Eu vi um desses restos humanos em uma piscina perto do coração.
No seu estudo, Moyes e Awe chamaram esse esqueleto sem cabeça de “Personificação do Deus”. Sua teoria é que “o local central [do esqueleto] ao lado do Coração de Três Pedras indica que o sacrifício pretendia invocar o Deus do Milho e sua jornada através das águas do submundo”.
A alguns metros dali, duas outras vítimas de sacrifício encontraram seu fim. Analisando sua posição, Moyes e Awe acreditam que eles deveriam estar representando os dois primeiros Heróis Gêmeos.
De pé no centro da câmara, pude imaginar esse drama mortal. Mas Moyes deixa claro que os maias nem sempre realizavam esse tipo de ritual.
“Entre os maias”, segundo ela, “vemos raramente, ou quase nenhum sacrifício humano, até o final do período clássico [séculos 8° e 9° d.C.]. E acho que eles começaram a fazer isso porque estavam em meio a uma seca e tentaram aumentar as ofertas humanas.”
Na verdade, Moyes acredita que o mundo dos maias tem paralelos com o nosso.
“A história que aconteceu com o povo maia é uma história humana real”, afirma ela. “É uma história que relembra o que estamos vendo agora com as mudanças climáticas. Afinal, os maias estavam simplesmente rezando por chuva. Aqui na Califórnia, nós fazemos o mesmo. Temos placas na autoestrada dizendo literalmente ‘Reze por Chuva’.”

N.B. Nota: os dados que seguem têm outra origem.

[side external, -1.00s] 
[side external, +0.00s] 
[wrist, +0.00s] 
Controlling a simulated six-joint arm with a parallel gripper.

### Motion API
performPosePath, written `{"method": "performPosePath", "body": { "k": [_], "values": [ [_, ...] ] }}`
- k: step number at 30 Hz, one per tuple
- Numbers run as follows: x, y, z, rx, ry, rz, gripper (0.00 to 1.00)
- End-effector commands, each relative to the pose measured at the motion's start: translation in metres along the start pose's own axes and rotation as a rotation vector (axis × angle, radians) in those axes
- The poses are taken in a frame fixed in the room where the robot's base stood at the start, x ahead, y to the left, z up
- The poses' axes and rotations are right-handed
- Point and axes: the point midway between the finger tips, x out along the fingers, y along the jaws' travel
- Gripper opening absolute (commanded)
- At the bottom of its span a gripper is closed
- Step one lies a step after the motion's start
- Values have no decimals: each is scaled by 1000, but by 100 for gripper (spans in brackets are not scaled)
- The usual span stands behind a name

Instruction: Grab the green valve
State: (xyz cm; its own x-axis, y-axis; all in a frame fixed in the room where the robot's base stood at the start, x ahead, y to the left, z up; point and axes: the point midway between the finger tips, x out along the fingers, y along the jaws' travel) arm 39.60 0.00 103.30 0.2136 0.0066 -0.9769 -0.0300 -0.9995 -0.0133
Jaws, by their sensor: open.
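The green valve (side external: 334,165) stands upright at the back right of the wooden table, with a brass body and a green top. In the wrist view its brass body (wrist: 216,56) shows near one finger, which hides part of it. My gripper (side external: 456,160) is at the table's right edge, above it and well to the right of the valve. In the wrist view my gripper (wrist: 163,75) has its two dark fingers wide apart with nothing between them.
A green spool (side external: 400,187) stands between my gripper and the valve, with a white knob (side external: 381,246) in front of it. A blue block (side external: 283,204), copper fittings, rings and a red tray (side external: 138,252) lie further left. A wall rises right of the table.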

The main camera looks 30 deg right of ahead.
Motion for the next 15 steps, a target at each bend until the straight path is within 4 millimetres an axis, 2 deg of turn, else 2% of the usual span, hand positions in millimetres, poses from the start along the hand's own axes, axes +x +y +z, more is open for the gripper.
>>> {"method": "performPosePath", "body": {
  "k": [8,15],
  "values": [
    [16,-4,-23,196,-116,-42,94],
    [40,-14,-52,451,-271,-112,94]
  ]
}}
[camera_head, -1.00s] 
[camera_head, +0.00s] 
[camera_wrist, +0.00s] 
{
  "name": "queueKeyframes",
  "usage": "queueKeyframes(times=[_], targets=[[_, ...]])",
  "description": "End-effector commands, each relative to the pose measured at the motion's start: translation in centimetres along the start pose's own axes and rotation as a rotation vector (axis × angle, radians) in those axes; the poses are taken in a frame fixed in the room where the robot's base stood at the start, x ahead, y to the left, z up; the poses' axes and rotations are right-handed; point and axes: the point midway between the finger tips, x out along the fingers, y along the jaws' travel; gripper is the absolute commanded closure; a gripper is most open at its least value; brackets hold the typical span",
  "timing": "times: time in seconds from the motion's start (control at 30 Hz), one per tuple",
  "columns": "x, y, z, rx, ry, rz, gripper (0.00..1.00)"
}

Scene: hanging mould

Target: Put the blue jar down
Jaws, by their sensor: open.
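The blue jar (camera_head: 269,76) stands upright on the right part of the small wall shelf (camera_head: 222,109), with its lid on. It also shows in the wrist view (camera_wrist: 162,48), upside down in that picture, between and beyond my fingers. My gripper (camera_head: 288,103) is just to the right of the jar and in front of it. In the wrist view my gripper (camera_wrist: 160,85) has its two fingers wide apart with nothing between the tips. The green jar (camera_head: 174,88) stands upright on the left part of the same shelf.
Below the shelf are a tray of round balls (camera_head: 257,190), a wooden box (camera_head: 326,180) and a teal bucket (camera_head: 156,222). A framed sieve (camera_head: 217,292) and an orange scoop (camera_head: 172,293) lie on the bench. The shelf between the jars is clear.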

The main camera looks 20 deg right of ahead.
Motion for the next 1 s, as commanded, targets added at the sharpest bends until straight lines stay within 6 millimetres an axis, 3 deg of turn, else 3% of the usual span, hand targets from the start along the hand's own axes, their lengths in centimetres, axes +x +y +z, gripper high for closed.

Depois de percorrer cuidadosamente os degraus assombrados dos maias, calçamos novamente nossos sapatos e seguimos Hector Bol de volta pelo submundo até a luz do dia. Enquanto segurava minha mão para me ajudar a escalar as rochas que nos levam de volta ao caminho na floresta, Bol repetia o mesmo sentimento:
“Foi o fervor religioso que trouxe os maias para estas cavernas”, segundo ele. “Mas, quando as coisas ficam fora de controle e a ciência nos falha, todos nós começamos a rezar.”